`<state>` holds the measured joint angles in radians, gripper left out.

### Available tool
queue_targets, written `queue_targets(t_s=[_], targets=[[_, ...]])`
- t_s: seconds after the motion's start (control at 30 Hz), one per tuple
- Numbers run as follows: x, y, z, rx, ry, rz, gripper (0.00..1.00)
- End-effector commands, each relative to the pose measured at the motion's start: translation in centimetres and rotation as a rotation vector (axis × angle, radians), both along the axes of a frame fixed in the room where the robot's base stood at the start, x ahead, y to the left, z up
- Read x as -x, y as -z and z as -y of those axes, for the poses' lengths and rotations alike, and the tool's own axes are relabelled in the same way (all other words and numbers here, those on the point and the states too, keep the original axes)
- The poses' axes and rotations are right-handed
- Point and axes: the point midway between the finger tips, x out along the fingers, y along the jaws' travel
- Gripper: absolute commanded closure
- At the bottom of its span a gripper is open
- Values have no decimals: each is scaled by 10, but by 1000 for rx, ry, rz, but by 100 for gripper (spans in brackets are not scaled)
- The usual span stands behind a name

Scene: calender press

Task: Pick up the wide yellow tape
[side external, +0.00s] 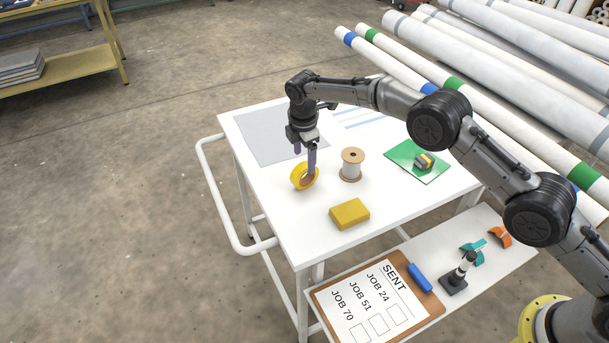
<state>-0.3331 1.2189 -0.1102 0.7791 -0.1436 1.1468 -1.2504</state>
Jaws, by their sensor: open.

———

CHALLENGE: Extract every line of the data exactly; pictures stay out.

SOLUTION FOR THIS PROBLEM:
`<state>` holds the measured joint angles in radians, gripper left out.

### Available tool
queue_targets, written `queue_targets(t_s=[_], targets=[[_, ...]])`
- t_s: seconds after the motion's start (control at 30 Hz), one per tuple
- Numbers run as follows: x, y, z, rx, ry, rz, gripper (0.00..1.00)
- End-effector commands, each relative to the pose measured at the motion's start: translation in centimetres and rotation as a rotation vector (axis × angle, radians), both along the axes of a frame fixed in the room where the robot's base stood at the start, x ahead, y to the left, z up
- Read x as -x, y as -z and z as -y of those axes, for the poses' lengths and rotations alike, and the tool's own axes are relabelled in the same way (all other words and numbers here, those on the point and the states too, keep the original axes)
- The poses' axes and rotations are right-handed
- Point and axes: the point midway between the finger tips, x out along the fingers, y along the jaws' travel
- Gripper: absolute commanded closure
- At the bottom of its span a gripper is open
- Values have no decimals: each is scaled by 10, but by 1000 for rx, ry, rz, but by 100 for gripper (spans in brackets are not scaled)
- The usual span stands behind a name

Scene: calender press

Task: Pick up the wide yellow tape
[side external, +0.00s] 
<state>-0.3331 1.2189 -0.1102 0.7791 -0.1436 1.1468 -1.2504</state>
Jaws, by their sensor: open.

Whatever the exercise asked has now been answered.